JUDGMENT : Mr. Ashok Kumar Jain, J. - Instant revision petition is preferred aggrieved from order dated 10.06.2010 in criminal revision No. 39/2008 passed by learned Additional Sessions Judge No.1 Deeg, District Bharatpur whereby a revision petition of respondent No. 2 and 3 was allowed and order of cognizance dated 11.01.2008 in criminal case No. 12/2008, arising out of FIR No. 08/2007 PS Deeg passed by learned Chief Judicial Magistrate, Deeg was set aside. 2. Learned counsel for petitioner-complainant while relying upon grounds of revision petition submitted that the petitioner had filed a civil suit against the Municipal Board but before that he filed an application for regularization of possession of suit property on the basis of old possession. He further submitted that the petitioner has deposited the requisite fees but respondents had refused for registration therefore he sought relief in civil suit. He submitted that the respondent Nos. 2 and 3 in their written statement in the Civil Court not only denied fact of regularization but also stated that no record was available related to regularization of land of petitioner. According to petitioner respondent Nos. 2 and 3 have deliberately made this statement, so committed offence under Section 191, 193, 197, 201, 204, 420 and 423 IPC. He also submitted that after police investigation and submission of closure report, petitioner examined himself and other witnesses under Section 200/202 Cr.P.C. On the basis of material and evidence the Trial Court had passed order of cognizance for offence punishable under Sections 420 and 423 IPC against respondents No.2 and 3 but same was disturbed without any reason by learned Revisional Court. He further submitted that material on record was sufficient to justify cognizance against respondent Nos. 2 and 3 but the Revisional Court travelled beyond the scope of revision and without considering the fact that respondent Nos. 2 and 3 not only denied the facts but also made a wrong statement before the Civil Court. He also submitted that copy of receipt of deposit was also filed by him but entire record was deliberately misplaced, so that the order of Revisional Court is perverse and illegal. 3. Aforesaid contentions were opposed by learned counsel for respondents on the ground that no case is made out for cognizance as material on record was not sufficient to take cognizance against the respondents.

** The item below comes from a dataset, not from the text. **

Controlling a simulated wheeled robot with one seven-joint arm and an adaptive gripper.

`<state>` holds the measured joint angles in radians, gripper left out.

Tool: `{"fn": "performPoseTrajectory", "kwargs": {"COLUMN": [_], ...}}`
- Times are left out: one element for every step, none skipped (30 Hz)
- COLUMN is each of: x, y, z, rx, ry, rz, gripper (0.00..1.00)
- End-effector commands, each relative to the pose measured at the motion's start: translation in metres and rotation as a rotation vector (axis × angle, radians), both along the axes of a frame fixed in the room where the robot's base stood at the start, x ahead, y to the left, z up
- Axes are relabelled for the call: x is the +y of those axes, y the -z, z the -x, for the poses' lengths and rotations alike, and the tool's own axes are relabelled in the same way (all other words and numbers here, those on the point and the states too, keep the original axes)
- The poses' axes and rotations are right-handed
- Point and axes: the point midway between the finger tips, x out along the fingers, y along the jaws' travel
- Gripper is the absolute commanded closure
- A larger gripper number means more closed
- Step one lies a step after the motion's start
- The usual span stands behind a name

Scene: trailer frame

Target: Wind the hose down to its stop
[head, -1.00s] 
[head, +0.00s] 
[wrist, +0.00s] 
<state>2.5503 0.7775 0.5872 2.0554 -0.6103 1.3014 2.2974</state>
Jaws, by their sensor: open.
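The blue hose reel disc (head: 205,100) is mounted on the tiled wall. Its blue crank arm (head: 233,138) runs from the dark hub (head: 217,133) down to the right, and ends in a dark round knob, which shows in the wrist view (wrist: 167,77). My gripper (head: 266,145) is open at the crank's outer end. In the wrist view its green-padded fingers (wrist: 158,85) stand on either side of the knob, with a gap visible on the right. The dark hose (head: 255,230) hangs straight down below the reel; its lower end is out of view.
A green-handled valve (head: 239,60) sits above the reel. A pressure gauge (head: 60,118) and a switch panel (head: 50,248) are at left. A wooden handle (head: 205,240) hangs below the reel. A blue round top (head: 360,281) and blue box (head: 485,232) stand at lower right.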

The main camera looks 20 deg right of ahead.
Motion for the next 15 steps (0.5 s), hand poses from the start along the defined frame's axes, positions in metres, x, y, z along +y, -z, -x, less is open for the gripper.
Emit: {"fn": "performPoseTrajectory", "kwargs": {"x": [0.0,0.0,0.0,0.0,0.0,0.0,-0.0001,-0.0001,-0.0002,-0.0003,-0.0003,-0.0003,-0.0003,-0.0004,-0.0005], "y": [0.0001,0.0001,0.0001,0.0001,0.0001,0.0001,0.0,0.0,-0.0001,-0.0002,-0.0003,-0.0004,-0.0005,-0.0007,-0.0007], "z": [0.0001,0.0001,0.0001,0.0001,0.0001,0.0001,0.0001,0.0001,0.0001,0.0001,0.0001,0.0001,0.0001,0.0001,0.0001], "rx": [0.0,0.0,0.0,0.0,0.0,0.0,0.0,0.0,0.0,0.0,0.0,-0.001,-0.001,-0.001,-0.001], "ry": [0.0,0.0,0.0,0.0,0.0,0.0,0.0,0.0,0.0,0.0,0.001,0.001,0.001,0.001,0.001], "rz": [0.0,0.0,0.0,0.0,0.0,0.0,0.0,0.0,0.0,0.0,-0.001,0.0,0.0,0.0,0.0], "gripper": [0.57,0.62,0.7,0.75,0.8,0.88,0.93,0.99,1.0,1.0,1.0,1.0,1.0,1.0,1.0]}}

3. Aforesaid contentions were opposed by learned counsel for respondents on the ground that no case is made out for cognizance as material on record was not sufficient to take cognizance against the respondents. He also submitted that the police after investigation has filed negative closure report which also indicate that no offence was committed. He also pleaded for protection under Section 197 Cr.P.C. available to respondents No. 2 and 3. 4. Heard learned counsels for the parties and learned Public Prosecutor. Perused the record. 5. A perusal of averment made in the complaint and also the facts stated in final report submitted in pursuant to investigation in FIR No. 08/2007 indicated that arising out of written statement (pleading) made before learned Civil Judge (Junior Division Deek) in Civil suit No. 41/2006, a criminal complaint was filed against respondent Nos. 2 and 3. The petitioner heavily relied upon receipt No. 87 of Book No. 132 for Rs. 5999/- deposited on 11.05.2005 for regularization of land for residential purpose. 6. Herein, the grounds assailed by present petitioner clearly indicated that only on basis of pleading, particularly refusal to admit facts in written statement by the respondents, the criminal complaint was filed. 7. The instant complaint under Section 156 (3) of Cr.P.C. was sent to police for registration of case. At last after investigation, the police had submitted negative closure report considering the matter as of civil nature. 8. We have considered the order of learned Trial Court and also the order passed by the Revisional Court. 9. The Revisional Court was of the view that learned Magistrate had not followed the mandate under Section 200 and 202 Cr.P.C. and acted in cursory manner. The Revisional Court was also of the view that on the basis of reply by way of written statement no ground for cognizance is made out. 10. Having considered the facts of the case, in light of provision under Section 195 and 340 of Cr.P.C. I am of considered view that if any cause of action arose due to any pleading or any incorrect or false statement of any party to the proceedings before Civil Court then the only option left was to file complaint under Section 340 of Cr.P.C and the Court is duty bound to act as per law. Thus, an independent complaint is not maintainable. 11.
Thus, an independent complaint is not maintainable. 11. In view of aforesaid, we also disagree with the contentions of learned counsel for petitioner and independent criminal case is not maintainable. If the petitioner is aggrieved of any statement, affidavit, evidence or pleading etc. then he is free to file an application under Section 340 Cr.P.C. before the Court wherein such statement or evidence was made or lead and on such filing, the Court is duty bound to act as per the provisions of law. 12. In view of aforesaid, the instant revision petition is devoid of merits and same is liable to be dismissed. 13. Hence the revision petition is dismissed but petitioner is at liberty to file an application under Section 340 Cr.P.C. before learned Civil Court for appropriate remedy. 14. Misc. application, if any, stands disposed of.